Comme personne n’est fautif, il importe d’afficher la bonne volonté, celle consistant à promettre de développer les capacités productives avec et pour le monde rural. Le Président Obama ainsi que ses pairs du G8 l’ont bien compris quand, collectivement, ils font état du non-respect de leur promesse d’aide financière. Mais la nouvelle approche est “intelligente” : il est question d’évoluer de “l’aide alimentaire” au soutien au fermier/agriculteur (iii) afin de lui rendre sa dignité et lui permettre de créer des richesses sans intervention intempestive de l’Etat patrimonial. Les Chefs d’Etat africains pourraient s’en inspirer et enlever les taxes sur les équipements et machines agricoles, neufs et d’occasion, que la Diaspora tente d’envoyer sans succès pour développer les capacités productives du monde agricole en Afrique.YEA.
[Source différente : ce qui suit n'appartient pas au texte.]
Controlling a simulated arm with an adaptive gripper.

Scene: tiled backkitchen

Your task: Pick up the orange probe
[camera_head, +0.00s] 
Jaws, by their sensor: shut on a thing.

(i) Yves Ekoué Amaïzo, L’Afrique est-elle incapable de s’unir. Lever l’intangibilité des frontières et opter pour un passeport commun, avec une préface du Prof. Joseph Ki-Zerbo, collection “interdépendance africaine”, éditions l’Harmattan, Paris, 2002, p. 624.
(ii) Il s’agit de Secrétaires de l’Autorité africaine, à l’image des secrétaires d’Etat aux Etats-Unis sauf que l’infrastructure administratif et le budget correspond est légèrement différent en Afrique.